Consultation and Creation
In February 2014 when I consulted with Lyon Arboretum on what types of issues they were facing with their social media and technology platforms (see LADIP post dated July , 2014) I discovered that the main three problems they faced were as follows:
- Lack of control over the information on their website;
- Inability to post updates and format website updates; and
- Spotty availability of Internet-hosted audio tour created through Guide By Cell due to poor cell coverage at the arboretum.

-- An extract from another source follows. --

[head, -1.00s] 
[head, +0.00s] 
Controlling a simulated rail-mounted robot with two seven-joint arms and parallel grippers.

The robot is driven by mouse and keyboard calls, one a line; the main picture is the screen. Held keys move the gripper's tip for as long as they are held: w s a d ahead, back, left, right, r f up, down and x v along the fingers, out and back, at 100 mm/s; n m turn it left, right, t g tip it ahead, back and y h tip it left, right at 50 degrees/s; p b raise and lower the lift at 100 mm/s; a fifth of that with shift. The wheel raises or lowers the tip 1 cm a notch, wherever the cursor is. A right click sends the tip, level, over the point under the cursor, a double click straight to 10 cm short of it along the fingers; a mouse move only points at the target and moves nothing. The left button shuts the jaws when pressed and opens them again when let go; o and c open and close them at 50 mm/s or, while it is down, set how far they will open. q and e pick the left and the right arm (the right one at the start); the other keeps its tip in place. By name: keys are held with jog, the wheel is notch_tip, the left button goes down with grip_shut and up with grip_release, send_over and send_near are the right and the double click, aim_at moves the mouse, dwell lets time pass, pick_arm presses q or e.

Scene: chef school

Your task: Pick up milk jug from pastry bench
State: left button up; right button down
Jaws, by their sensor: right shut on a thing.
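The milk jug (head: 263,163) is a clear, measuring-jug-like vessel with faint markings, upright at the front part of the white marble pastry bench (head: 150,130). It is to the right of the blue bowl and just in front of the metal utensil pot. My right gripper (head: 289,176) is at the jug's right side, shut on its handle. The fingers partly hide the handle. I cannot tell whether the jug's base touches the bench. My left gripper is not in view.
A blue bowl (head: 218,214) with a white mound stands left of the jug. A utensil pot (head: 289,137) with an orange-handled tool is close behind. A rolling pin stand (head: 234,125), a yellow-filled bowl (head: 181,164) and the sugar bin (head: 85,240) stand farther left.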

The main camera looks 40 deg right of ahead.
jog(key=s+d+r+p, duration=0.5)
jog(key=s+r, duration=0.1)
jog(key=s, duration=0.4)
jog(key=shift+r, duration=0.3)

While the website redesign eliminated the issues of control over their information and ability to post updates, they were still faced with the inability to give users and visitors access to the audio tour and other information via mobile devices while at the site. Therefore, I suggested that they create a mobile app. The hope in creating a mobile app was to provide the audio tour to visitors while they are on-site through an easily accessible and reliable medium. As the Internet service is spotty at the gardens due to the lack of cell towers, the idea was that this app would allow users to access information about the gardens as well as the audio tour without needing cell service (such as the GBC service which required Internet availability for access as it was basically just a mobile website).
Therefore, to test this idea, I created a mobile app through the Como™ App Maker service for free. Then after implementing all the desired features, I presented the web-based version of the app to the powers that be. They liked the idea and functionality of the application and moved forward with implementation. Therefore, in July 2014, Lyon Arboretum moved forward with sending the Lyon Arboretum Mobile App to the Google Play, Amazon Apps and iTunes App stores.

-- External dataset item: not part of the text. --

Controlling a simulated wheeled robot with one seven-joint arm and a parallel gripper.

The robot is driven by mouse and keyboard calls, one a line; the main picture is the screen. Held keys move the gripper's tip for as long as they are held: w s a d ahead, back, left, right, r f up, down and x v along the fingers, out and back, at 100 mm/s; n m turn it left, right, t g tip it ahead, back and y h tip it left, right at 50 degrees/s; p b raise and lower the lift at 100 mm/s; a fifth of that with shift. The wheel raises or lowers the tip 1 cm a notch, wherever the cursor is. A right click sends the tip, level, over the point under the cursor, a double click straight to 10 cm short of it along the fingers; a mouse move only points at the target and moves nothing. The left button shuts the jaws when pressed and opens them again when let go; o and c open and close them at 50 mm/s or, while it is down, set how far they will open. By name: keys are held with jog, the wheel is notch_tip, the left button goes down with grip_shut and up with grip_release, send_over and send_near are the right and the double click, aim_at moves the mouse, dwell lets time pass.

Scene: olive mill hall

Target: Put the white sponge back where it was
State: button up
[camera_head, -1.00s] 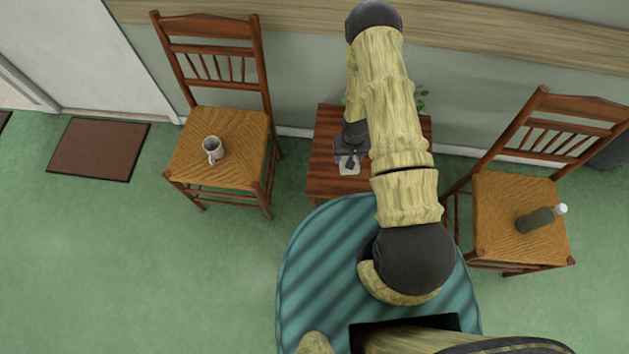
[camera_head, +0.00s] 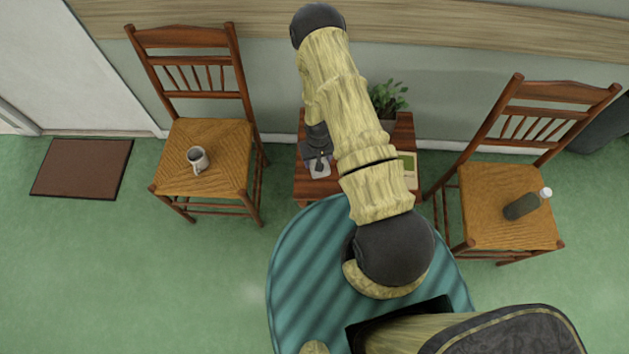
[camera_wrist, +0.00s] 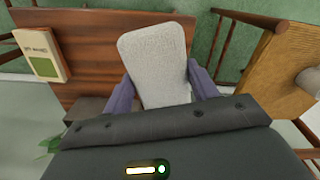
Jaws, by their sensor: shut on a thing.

While the app is not yet available in stores (it takes time for the requests to be processed), you can go to the landing page and test it out via any computer. Until it is available as a downloadable app from one of the stores mentioned above, you may access it through your mobile device directly by going to http://lamt.mobapp.at. To see the landing page from your computer, please click on the image below.
A Little Information about Como™
According to the company website, Como™ is the world’s leading do-it-yourself app-creation platform, powering more than one million small business apps around the world—with over 4,500 new apps created every day. Founded in 2010, Como makes it easy for brands and businesses to become an integral part of their customers’ lifestyle, helping them build lasting loyalty and thrive in today’s digital world. Featuring a host of customization options, advanced features, and marketing tools, Como’s unique platform enables anyone to quickly and easily create custom mobile apps and sites for all major mobile devices (iPhone, iPad, Android, Amazon Kindle Fire, and HTML5), with minimal cost and no coding necessary. Como is a division of Conduit Ltd., a leading global software innovation company (Como™, About Us, 2014). They have also received several business and interactive awards since 2011.
Why I chose Como™
I did a lot of searching online for a reputable company where I could create a mobile app without any coding. Since I am a graduate assistant, my position is yearly and after I graduate, I will need to pass my duties to either the new GA or the staff at Lyon Arboretum. Therefore, the main concern with choosing an app design platform, was the ability to create the interface without any coding knowledge. I also wanted to use a service that would allow me to design a complete app and test it before committing to a purchase. Finally, I wanted a design platform that was Internet-based so that anyone on the team could update it at any time, from anywhere. Como does just that.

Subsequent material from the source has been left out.